He acabado ya el café con hielo que he pedido como excusa para sentarme un rato en el interior de la cafetería y leer o escribir un poco mientras espero que L. termine su visita al dentista. Suena la típica canción –actual– saturada de autotunes y ritmo latino. No sé quién la canta. Podría abrir shazam pero (1) ¿para qué? y (2) quedaría grabado a fuego –de electrones– en mi perfil social: luego Papá Big Data me bombardeará con canciones similares, al menos tan malas como ésta, con entradas para sus conciertos, con «si te gusta X te gustará Y». Algún periodista musical que admiro me afeará la conducta, mi falta de sensibilidad, y mencionará –siempre lo hace– «Música de Mierda» de Carl Wilson. Hay que esconderse, pienso, pasar desapercibido, no ceder a la tentación de tratar de averiguar algo sobre esta canción o mencionarla en un tuit o un post. Que no se sepa ni siquiera que huyo de ella. La cosa está fea en las redes ¿sociales?

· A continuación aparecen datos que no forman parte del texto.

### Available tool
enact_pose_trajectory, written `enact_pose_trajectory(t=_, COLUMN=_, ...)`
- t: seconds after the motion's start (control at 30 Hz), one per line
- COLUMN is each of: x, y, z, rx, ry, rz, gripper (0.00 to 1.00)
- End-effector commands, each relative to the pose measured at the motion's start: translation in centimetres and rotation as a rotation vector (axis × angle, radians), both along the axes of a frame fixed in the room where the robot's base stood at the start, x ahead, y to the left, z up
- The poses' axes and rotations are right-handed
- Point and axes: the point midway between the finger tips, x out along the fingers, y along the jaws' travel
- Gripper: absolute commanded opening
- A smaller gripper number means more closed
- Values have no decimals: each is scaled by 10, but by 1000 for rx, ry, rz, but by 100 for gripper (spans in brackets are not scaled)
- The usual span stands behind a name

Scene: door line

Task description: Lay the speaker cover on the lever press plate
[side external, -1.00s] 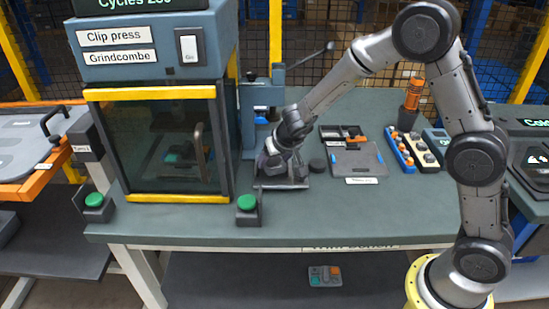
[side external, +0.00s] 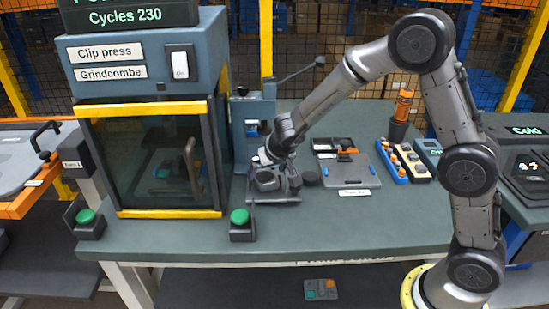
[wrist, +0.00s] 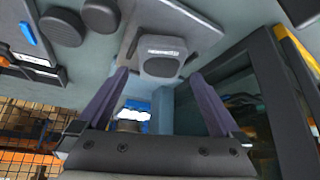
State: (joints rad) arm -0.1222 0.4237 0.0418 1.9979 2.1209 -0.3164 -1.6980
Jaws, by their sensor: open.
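The lever press (side external: 254,128) stands at the middle of the bench with its lever pointing up to the right. Its grey plate (side external: 287,198) lies at its foot and also shows in the wrist view (wrist: 190,25). A dark grey, rounded-square piece, seemingly the speaker cover (side external: 267,181), rests on the plate. My gripper (wrist: 158,74) is open, with a finger to each side and no visible contact. In the side view my gripper (side external: 266,159) is just above the cover.
The clip press cabinet (side external: 155,160) stands close on the left, with green buttons (side external: 240,217) in front. A dark round puck (side external: 311,178), a grey tray (side external: 348,170) and a blue rack (side external: 391,162) lie to the right.

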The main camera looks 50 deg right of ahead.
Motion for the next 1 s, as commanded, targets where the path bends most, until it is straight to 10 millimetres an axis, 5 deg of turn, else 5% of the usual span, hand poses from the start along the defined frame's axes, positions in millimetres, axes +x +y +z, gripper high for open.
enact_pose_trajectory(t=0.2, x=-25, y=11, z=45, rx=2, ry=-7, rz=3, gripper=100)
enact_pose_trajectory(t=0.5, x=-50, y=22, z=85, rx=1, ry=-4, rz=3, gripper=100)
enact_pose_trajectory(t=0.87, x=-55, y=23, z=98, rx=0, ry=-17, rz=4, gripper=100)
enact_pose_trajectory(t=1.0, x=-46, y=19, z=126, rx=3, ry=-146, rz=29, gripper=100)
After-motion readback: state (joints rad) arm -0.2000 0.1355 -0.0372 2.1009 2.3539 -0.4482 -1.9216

La siguiente canción es peor aún: miro al camarero y sé que es su playlist como sé que su tatuaje es su tatuaje. Sonrío mientras le pago el café y abandono la cafetería disimulando, aunque no sé exactamente qué disimulo. Creo que se ha dado cuenta de que escribo –de que escribo a mano–.
#malostiempos, tuiteo en el móvil. Supongo que creerán que hablo de política.
No hay bancos, en la calle, para sentarse.